REQUEST ->
Below is a listing; restate from it, character for character, the lines beginning at the line holding "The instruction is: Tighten" and ending at the line holding "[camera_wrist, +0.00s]", both included.

(Dataset rows)
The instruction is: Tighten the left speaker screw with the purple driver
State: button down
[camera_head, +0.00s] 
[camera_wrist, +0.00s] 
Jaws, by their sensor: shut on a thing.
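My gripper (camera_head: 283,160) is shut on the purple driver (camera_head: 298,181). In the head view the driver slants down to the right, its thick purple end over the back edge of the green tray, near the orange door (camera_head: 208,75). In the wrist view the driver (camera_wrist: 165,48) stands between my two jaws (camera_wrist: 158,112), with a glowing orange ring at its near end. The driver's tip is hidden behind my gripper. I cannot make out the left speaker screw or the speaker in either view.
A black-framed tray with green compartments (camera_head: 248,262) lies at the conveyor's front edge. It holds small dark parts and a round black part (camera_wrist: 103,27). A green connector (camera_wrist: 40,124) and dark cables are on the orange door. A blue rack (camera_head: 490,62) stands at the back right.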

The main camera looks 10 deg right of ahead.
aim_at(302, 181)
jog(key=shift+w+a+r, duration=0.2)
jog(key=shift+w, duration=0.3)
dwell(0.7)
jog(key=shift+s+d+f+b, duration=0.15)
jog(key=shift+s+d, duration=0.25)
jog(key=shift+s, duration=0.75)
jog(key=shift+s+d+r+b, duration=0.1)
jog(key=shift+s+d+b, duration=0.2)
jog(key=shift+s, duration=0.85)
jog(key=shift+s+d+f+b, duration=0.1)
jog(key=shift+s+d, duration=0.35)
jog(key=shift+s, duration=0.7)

--

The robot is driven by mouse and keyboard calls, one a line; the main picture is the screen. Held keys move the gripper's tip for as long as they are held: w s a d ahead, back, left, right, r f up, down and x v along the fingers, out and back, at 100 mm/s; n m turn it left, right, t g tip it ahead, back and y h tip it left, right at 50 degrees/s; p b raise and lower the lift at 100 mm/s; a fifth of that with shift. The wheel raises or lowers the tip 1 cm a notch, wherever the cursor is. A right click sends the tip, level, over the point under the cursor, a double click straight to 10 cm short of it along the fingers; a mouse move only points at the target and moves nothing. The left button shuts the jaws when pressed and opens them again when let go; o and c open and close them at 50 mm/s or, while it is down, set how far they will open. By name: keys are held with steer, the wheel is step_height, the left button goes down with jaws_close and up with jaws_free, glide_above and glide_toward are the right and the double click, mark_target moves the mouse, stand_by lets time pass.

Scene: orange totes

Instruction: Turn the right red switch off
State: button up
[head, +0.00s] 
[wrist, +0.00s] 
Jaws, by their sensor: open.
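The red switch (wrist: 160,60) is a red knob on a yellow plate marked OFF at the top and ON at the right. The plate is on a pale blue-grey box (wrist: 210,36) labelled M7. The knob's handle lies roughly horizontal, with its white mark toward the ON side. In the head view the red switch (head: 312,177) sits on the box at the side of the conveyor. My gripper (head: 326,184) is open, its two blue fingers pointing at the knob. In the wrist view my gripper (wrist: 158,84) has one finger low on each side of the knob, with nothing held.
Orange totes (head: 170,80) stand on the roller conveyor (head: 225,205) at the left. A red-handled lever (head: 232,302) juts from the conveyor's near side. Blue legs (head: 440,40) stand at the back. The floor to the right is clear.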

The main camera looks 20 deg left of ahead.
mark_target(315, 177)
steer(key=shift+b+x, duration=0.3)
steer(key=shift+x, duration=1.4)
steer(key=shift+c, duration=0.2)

THE ANSWER ->
The instruction is: Tighten the left speaker screw with the purple driver
State: button down
[camera_head, +0.00s] 
[camera_wrist, +0.00s] 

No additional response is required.